### [Aim of the task]
Return only the lines starting at the line that contains "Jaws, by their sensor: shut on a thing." and ending with the final line of the listing; include both endpoints.

### [Recorded data]
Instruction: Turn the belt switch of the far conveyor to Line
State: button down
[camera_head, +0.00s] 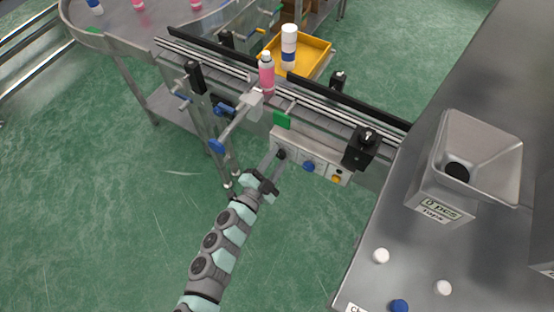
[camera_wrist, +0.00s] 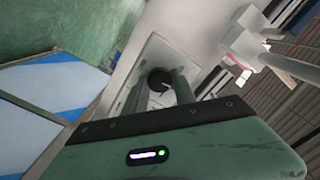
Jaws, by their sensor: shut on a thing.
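The far conveyor (camera_head: 330,112) runs across the upper middle of the head view. A grey control panel (camera_head: 318,158) hangs on its near side. The panel carries a black knob (camera_head: 281,153) at its left end, a blue knob (camera_head: 308,166) and a yellow button (camera_head: 336,179). My gripper (camera_head: 277,158) reaches the left end of the panel and is shut on the black knob. The knob also shows in the wrist view (camera_wrist: 159,79), by the fingers (camera_wrist: 172,84). The knob's lettering and exact pointing direction cannot be read.
A pink bottle (camera_head: 266,74) stands on the conveyor, and a white and blue bottle (camera_head: 289,48) stands behind it by a yellow tray (camera_head: 313,57). A steel table with a hopper (camera_head: 470,160) stands at right.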

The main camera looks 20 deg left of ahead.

### [Task result]
Jaws, by their sensor: shut on a thing.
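The far conveyor (camera_head: 330,112) runs across the upper middle of the head view. A grey control panel (camera_head: 318,158) hangs on its near side. The panel carries a black knob (camera_head: 281,153) at its left end, a blue knob (camera_head: 308,166) and a yellow button (camera_head: 336,179). My gripper (camera_head: 277,158) reaches the left end of the panel and is shut on the black knob. The knob also shows in the wrist view (camera_wrist: 159,79), by the fingers (camera_wrist: 172,84). The knob's lettering and exact pointing direction cannot be read.
A pink bottle (camera_head: 266,74) stands on the conveyor, and a white and blue bottle (camera_head: 289,48) stands behind it by a yellow tray (camera_head: 313,57). A steel table with a hopper (camera_head: 470,160) stands at right.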

The main camera looks 20 deg left of ahead.

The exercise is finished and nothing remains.